• **GIVEN MATERIAL**
#####

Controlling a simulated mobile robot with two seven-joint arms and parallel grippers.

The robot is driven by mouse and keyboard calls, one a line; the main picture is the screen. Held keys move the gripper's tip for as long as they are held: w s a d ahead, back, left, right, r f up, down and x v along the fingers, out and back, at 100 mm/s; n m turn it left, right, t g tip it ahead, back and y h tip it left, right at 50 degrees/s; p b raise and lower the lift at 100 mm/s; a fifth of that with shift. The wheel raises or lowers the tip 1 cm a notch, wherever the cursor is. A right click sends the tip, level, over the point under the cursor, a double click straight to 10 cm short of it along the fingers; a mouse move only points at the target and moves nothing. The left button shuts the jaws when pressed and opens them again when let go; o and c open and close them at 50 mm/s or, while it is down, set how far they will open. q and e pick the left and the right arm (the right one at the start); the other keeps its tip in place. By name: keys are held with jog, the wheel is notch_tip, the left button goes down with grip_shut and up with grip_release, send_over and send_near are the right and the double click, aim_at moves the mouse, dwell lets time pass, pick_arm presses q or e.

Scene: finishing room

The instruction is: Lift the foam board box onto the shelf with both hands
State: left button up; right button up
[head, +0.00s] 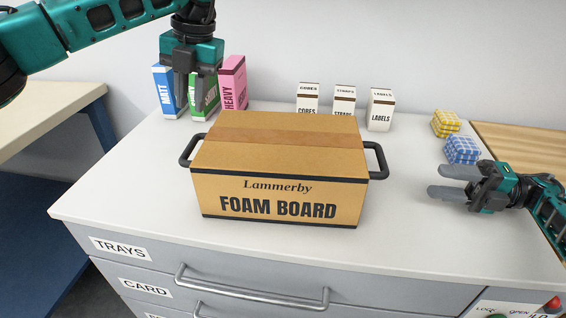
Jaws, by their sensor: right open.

#####

• **WRITTEN PROBLEM**
Pictures are not part of the copy; reproduce exactly and only the lines from the line containing "Scene: finishing room" through the end of the listing.

• **OUTPUT**
Scene: finishing room

The instruction is: Lift the foam board box onto the shelf with both hands
State: left button up; right button up
[head, +0.00s] 
Jaws, by their sensor: right open.

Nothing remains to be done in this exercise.